Bromides pervade. For instance: “leadership in an increasingly interconnected world,” “communicating across linguistic and cultural barriers,” “race, gender, ethnicity,” “the problematic nature of evidence,” “thinking critically,” “pluralistic society,” “enlarge perspectives,” and so on.

This all seems to confirm Berkowitz’s point: missing from most universities are “instructive pronouncements about what constitutes an educated person or on the virtues of mind or character that underlie reasoned inquiry, the advance of understanding, and the pursuit of truth.” That is, universities are allergic to making substantive claims about what it means to live well in a good society. On the other hand, Berkowitz notes, university statements “contain inflated language about diversity, inclusion and building a better world”—all smuggled forms “of progressive ideology” which “remains deeply entrenched in administrations and faculty.” The oddity, then, is that Brown provides no actual content as to the meaning of liberal education—I don’t count “openness” and “broadest possible intellectual journey”—while simultaneously critiquing any substantive notions of truth or purpose or freedom as just so many expressions of “power” and “identity.” At least as presented in the heralded “Guide,” liberal education at Brown is either utterly vacuous or chockfull of progressive content, exactly as Berkowitz claimed.
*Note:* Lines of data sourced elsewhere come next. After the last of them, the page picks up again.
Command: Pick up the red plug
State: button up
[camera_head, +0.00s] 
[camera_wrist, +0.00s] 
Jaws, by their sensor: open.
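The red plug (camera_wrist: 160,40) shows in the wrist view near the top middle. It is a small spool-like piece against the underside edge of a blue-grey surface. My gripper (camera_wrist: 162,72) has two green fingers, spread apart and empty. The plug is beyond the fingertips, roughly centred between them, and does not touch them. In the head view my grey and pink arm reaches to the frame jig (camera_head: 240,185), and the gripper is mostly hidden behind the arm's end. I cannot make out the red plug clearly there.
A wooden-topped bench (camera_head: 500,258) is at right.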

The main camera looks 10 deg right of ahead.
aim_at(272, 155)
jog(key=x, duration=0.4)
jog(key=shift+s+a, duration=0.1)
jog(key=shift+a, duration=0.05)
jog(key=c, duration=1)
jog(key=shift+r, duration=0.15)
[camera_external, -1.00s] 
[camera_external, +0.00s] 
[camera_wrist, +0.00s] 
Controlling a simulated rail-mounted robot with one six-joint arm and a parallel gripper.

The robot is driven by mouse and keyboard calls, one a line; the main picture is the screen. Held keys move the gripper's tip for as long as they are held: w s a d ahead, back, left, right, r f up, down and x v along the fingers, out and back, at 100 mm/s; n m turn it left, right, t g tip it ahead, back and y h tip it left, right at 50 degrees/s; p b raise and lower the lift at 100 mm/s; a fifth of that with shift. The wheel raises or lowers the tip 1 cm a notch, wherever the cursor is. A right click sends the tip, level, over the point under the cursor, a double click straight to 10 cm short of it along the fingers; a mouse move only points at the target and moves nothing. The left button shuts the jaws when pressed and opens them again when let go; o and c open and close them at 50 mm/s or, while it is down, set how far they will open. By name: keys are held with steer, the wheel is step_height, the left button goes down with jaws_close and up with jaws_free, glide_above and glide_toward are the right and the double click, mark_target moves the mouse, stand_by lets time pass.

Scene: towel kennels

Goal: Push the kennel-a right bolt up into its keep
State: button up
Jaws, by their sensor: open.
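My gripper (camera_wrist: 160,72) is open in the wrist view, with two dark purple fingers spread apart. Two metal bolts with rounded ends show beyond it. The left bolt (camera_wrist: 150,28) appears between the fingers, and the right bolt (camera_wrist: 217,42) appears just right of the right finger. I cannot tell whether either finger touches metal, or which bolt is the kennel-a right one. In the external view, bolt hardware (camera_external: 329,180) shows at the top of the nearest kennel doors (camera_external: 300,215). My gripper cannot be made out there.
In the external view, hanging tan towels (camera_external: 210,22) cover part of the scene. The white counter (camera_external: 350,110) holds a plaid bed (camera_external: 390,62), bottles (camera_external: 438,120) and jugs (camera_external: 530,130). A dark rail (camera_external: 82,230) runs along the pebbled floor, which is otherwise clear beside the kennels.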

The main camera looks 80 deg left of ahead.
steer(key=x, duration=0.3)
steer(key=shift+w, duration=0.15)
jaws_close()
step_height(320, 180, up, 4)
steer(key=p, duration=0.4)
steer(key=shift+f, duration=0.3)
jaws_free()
A Richer, More Challenging Vision

Paxson’s anemic vision is simply inferior to that offered by Matthew Rose in “Liberal Education for Freedom.” The old tradition of liberal education “saw the university as a place for civil conversation, self-examination, and the freedom found in self-governance,” Rose suggests, as opposed to the more recent experience in which “debate is to be shunned; identities are beyond criticism; and freedom is found in self-expression.”

The old vision “is committed to ideals that challenge and sometimes offend liberal notions of equality and inclusion. It calls human beings to a way of life that is open to all, but whose standards of achievement will be met by only a few.” The idea that human freedom had purpose and direction, that to be human was to have demands of responsibility and excellence placed on us—that one could live one’s life poorly—is in sharp opposition to Brown’s refusal to specify areas of knowledge an educated person should master. Instead, Brown promotes a deep cynicism about our institutions, “how histories themselves are written and who has the power to write them.” As Rose more sensibly acknowledges, refusing to promote “the highest human excellences and the achievements that testify to them” will corrupt our cultural life.

You wouldn’t know it from Brown’s “Guide,” but for millennia it has been understood, as Rose explains, that a liberal education “is education that befits a free person,” and it equips us in the “intellectual habits required to become self-governing.” While these habits are in principle available to every person, they are not actualized by the mere fact of being human; instead, they are “developed only through special effort and instruction” and require the long and difficult effort of maturation and cultivation. The greatest enemy of such freedom is not external systems or “isms” but, rather, our own self, our indolence and confusion, weakness and ignorance.

One cannot win the freedom of a self-governed, virtuous, responsible person through “online modules,” “Guides,” or even close reading and critical thinking, as potentially valuable as those might be. Instead, one becomes free only through a long, arduous apprenticeship of self-mastery, generally under the tutelage of those more in possession of the requisite excellences, and within a common living tradition.

Brown and its president (among many others) provide little evidence of understanding this; in fact, if the “Guide” is any indication, a student could receive a liberal education at Brown despite the university’s best attempts. Unfortunately, Berkowitz seems correct in claiming that genuine education might depend on philanthropic organizations and donors, student organizations, and para-university organizations to model and provide liberal education for our students.

Certainly, President Paxson gives little reason to think Brown can educate without some help. What a tragedy, what a way to squander a heritage. To misquote Robert Bolt’s Thomas More, “it profits us nothing to give our soul for the whole world … but for Brown, President Paxson?”